Net-zero carbon or carbon neutral?
With the current technologies, apart from a few market niches and even then limiting the boundary to a specific scope only, carbon offsetting today is not just an option, but a necessity to achieve net-zero carbon status. Offsetting is the process of compensating carbon emissions by contributing, usually financially, towards solutions to reduce emissions elsewhere. Typically, this is put in practice by establishing carbon offset funds which then invest in renewable energy and other carbon reduction measures.
With “carbon neutral” the industry historically refers to a more established approach where organisations fully exploit carbon offsetting as their main method to lower and potentially outweigh (i.e. becoming net-positive) their carbon impacts.
Scope 1, 2 and 3 GHG emissions
In their definition of net-zero carbon status, organisations should take into account not only Scope 1 and 2 GHG emissions, which are usually within their control, but also Scope 3. For clarity:
- Scope 1 includes direct emissions from sources that are controlled or owned
by the business, for example onsite fossil fuel consumption and company
fleet fuel consumption. - Scope 2 are indirect emissions, such as emissions from electricity, heat or
steam provided by utilities companies. - Scope 3 are from sources not directly owned or controlled, such as business
travel, transportation and distribution, purchased goods and services, leased
assets, solid waste and wastewater treatment, etc.
The figure below shows an overview of GHG scopes and emissions across the value chain:
It is important to specify the boundary of a net-zero target i.e. whole life carbon or just one of the two components below:
- embodied carbon i.e. the amount of GHG emissions created during the processes of material extraction, manufacturing, repair, refurbishment, replacement, demolition and disposal;
- operational carbon i.e. GHG emissions related to energy, water and other resources’ use.
The figures below are taken from the London Energy Transformation Initiative (LETI)’s Climate Emergency Design Guide:
For the property sector, operational GHG emissions associated with the building energy use are typically between 40% and 65% of the total carbon emissions. They include both:
- regulated emissions (heating, cooling, mechanical ventilation, lighting, hot water, pumps and fans), which are usually covered through energy modelling software used for EPCs and Building Regulations UK Part L (BRUKL) documents;
- unregulated emissions (lifts, small power, IT, server rooms, kitchen and catering appliances, process equipment, etc.).

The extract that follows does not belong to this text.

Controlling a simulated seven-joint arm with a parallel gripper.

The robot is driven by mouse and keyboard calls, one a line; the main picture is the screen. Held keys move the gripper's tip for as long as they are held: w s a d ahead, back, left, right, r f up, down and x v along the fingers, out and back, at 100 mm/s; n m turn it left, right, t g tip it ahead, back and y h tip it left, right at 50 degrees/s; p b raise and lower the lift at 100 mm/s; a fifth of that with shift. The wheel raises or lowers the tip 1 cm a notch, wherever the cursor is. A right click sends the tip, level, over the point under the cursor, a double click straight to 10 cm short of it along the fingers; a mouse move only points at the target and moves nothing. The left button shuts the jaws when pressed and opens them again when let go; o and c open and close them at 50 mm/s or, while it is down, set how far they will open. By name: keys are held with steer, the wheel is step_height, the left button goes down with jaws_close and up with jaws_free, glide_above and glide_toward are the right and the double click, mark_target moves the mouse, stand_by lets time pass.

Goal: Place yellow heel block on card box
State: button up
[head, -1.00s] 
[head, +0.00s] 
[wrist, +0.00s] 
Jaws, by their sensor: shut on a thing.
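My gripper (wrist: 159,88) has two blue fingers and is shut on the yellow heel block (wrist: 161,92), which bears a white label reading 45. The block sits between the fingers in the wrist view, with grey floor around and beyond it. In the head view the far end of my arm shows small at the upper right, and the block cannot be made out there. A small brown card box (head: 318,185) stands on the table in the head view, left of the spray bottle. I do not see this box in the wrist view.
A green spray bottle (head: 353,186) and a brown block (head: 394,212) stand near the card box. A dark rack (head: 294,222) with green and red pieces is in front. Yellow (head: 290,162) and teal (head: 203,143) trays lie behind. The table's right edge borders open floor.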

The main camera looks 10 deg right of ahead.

Net-zero carbon buildings and Nearly zero-energy buildings (NZEB)
The definition of “net-zero carbon” building is not set in stone, however there are certain principles that have been almost universally recognised as must-have and also apply in a well-defined sorting order of priorities, such as:
- Reduced construction impact (minimisation of embodied carbon);
- Reduced operational energy use (some extend the scope to water and other natural resources too);
- Increased on-site renewable energy supply;
- Increased off-site renewable energy supply (this includes green energy procurement);
- Offsetting any remaining carbon;
- Regular disclosure of embodied and operational carbon and offsets.
You may find many similarities with the definition of “Nearly zero-energy buildings” (NZEB) introduced with the Directive 2010/31/EU, recast of the EPBD 2002/91/EC: Nearly zero-energy buildings have very high energy performance and the low amount of energy that these buildings require comes mostly from renewable sources, produced on site or nearby. All new buildings should be NZEB by 31st December 2020.